_Supplied information_
· · · ·

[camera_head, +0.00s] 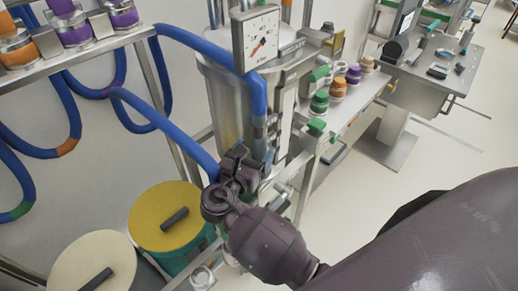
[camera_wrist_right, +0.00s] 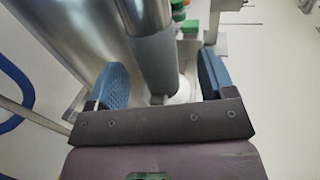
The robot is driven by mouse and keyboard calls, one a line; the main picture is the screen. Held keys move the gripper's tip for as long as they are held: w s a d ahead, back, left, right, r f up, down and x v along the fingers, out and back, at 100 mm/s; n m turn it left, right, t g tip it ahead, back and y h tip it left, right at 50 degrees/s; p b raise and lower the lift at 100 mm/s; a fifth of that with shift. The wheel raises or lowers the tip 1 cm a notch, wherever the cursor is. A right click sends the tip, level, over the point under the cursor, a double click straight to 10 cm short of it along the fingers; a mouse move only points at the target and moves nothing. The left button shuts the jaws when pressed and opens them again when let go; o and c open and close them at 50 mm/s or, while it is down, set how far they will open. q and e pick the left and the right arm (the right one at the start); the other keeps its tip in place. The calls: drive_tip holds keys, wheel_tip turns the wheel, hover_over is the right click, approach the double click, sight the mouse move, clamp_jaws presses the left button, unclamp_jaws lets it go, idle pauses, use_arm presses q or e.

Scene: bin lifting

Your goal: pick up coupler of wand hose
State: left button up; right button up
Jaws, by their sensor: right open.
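The wand hose is a blue hose (camera_head: 258,98) that comes down beside the steel tank in the head view. Its lower end meets a grey coupler (camera_head: 259,129). My right gripper (camera_head: 245,162) is just below this coupler, in front of the tank. In the right wrist view, my right gripper (camera_wrist_right: 163,82) is open, with its two blue finger pads spread. A grey cylinder (camera_wrist_right: 155,60), likely the coupler, stands between the pads with a visible gap on each side. My left gripper is not in view.
A dial gauge (camera_head: 256,40) stands above the steel tank (camera_head: 226,105). A yellow-lidded bin (camera_head: 150,215) and a cream-lidded bin (camera_head: 75,265) are at lower left. Another blue hose (camera_head: 160,120) runs to behind my gripper. A shelf with jars (camera_head: 338,88) is to the right.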

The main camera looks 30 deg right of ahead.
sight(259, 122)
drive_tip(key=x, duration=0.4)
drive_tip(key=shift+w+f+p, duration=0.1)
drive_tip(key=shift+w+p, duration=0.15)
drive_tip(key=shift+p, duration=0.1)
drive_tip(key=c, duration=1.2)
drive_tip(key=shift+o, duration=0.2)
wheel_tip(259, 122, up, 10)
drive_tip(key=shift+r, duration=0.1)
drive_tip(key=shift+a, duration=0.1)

· · · ·

_Exercise instructions_
Copy all the data exactly as written, but skip any picture.

_Result of the task_
[camera_head, +0.00s] 
[camera_wrist_right, +0.00s] 
The robot is driven by mouse and keyboard calls, one a line; the main picture is the screen. Held keys move the gripper's tip for as long as they are held: w s a d ahead, back, left, right, r f up, down and x v along the fingers, out and back, at 100 mm/s; n m turn it left, right, t g tip it ahead, back and y h tip it left, right at 50 degrees/s; p b raise and lower the lift at 100 mm/s; a fifth of that with shift. The wheel raises or lowers the tip 1 cm a notch, wherever the cursor is. A right click sends the tip, level, over the point under the cursor, a double click straight to 10 cm short of it along the fingers; a mouse move only points at the target and moves nothing. The left button shuts the jaws when pressed and opens them again when let go; o and c open and close them at 50 mm/s or, while it is down, set how far they will open. q and e pick the left and the right arm (the right one at the start); the other keeps its tip in place. The calls: drive_tip holds keys, wheel_tip turns the wheel, hover_over is the right click, approach the double click, sight the mouse move, clamp_jaws presses the left button, unclamp_jaws lets it go, idle pauses, use_arm presses q or e.

Scene: bin lifting

Your goal: pick up coupler of wand hose
State: left button up; right button up
Jaws, by their sensor: right open.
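The wand hose is a blue hose (camera_head: 258,98) that comes down beside the steel tank in the head view. Its lower end meets a grey coupler (camera_head: 259,129). My right gripper (camera_head: 245,162) is just below this coupler, in front of the tank. In the right wrist view, my right gripper (camera_wrist_right: 163,82) is open, with its two blue finger pads spread. A grey cylinder (camera_wrist_right: 155,60), likely the coupler, stands between the pads with a visible gap on each side. My left gripper is not in view.
A dial gauge (camera_head: 256,40) stands above the steel tank (camera_head: 226,105). A yellow-lidded bin (camera_head: 150,215) and a cream-lidded bin (camera_head: 75,265) are at lower left. Another blue hose (camera_head: 160,120) runs to behind my gripper. A shelf with jars (camera_head: 338,88) is to the right.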

The main camera looks 30 deg right of ahead.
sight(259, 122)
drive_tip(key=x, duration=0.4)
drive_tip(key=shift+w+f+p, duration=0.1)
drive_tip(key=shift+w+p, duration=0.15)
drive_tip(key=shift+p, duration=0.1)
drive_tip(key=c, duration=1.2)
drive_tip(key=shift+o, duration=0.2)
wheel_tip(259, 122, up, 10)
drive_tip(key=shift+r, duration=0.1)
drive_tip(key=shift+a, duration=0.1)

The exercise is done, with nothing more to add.